When I was 8, for a while we lived in a residence where there were other kids playing outside. I played with them once and we, like every other kid, messed around. I remember something with a basin of water, my LPS toys, and one of these fluffy roll thingies we used for painting. It was fun but I couldn't go far. My mother called these kids little rascals, bad influences, and never allowed me to play outside with them again. She also always insisted on supervising me when I was outside, and I could never play on the street. I didn't go to school or return alone until I was 10-11. I remember once having panicked because I had to get the horse I'd be riding in a further pasture, and the teenagers that were accompanying me were basically leaving me alone. Now looking back I had simply been imprinted with my mother's fears. It's a miracle I managed to be somewhat independent with the upbringing I got, and even, as I said, there is still that sense I must keep my independence secret. And I feel horrible guilt when I know how badly she gets anxious about me. When I went to Kazakhstan last year, she immediately picked up smoking again (continued for months after, which made me feel like absolute trash because it felt like by doing this, I had basically hurt her) and even called my father "in case something happens to me".
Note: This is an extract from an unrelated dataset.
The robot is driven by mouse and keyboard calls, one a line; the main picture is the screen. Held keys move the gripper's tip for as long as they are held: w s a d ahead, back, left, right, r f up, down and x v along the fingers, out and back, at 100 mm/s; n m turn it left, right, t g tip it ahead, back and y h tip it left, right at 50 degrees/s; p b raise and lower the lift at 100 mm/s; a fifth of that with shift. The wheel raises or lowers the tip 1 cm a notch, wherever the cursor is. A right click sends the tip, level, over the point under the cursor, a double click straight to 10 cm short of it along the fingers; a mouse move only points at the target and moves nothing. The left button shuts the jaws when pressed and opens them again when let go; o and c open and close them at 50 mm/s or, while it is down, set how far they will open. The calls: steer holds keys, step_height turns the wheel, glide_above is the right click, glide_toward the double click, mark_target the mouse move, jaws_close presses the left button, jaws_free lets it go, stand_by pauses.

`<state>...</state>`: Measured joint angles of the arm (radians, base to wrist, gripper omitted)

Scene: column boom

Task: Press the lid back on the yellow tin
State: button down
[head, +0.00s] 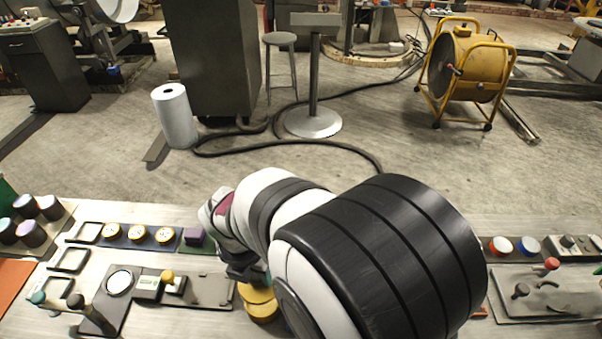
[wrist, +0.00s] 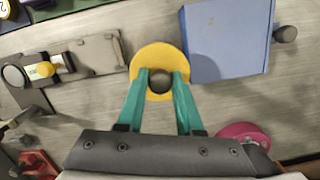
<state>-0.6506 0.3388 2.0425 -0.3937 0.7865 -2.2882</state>
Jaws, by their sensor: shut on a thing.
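The round yellow lid (wrist: 142,62) with its dark knob (wrist: 160,83) shows in the wrist view. My gripper (wrist: 161,79) has its teal fingers closed on the two sides of the knob. In the head view the lid (head: 256,293) shows just below my wrist, partly hidden by my arm. The yellow tin (head: 264,313) shows directly under it, also partly covered. In the wrist view the lid hides the tin. I cannot tell whether lid and tin touch.
A blue box (wrist: 228,42) stands close to the lid's right in the wrist view. A magenta round thing (wrist: 243,133) lies lower right. A grey fixture plate (wrist: 90,57) is at the left. Bare bench lies between them.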

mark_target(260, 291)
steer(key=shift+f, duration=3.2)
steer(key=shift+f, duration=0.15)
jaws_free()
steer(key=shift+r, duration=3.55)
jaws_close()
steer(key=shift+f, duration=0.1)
Other parents have pointed out that she never let me go to school on my own when I was perfectly able to do so, like at 8, and judged her for being so much on my back and never quite letting me "free". She always replied "two words, Estelle Mouzin". There had been many child disappearances but for some reason Estelle was her go-to case. She had been kidnapped in 2003 and, it was revealed a couple years ago, also murdered by child serial killer Michel Fourniret. Also, when I went to Kazakhstan, my mother's boss wasn't worried one bit about me. "She'll do just fine", he had told her, and it was true. I did just fine.

If I ever have kids, I want to raise them like this, more free-range. I don't care if some call me a daredevil or whatever, I just don't want my kids to grow up with the idea that they cannot be independent or that they're constantly under attack or that the world is dangerous. I want them to be brave and to trust their gut, as well as a few rules such as don't get into a car with a stranger, and the obvious like that are just common sense at this point.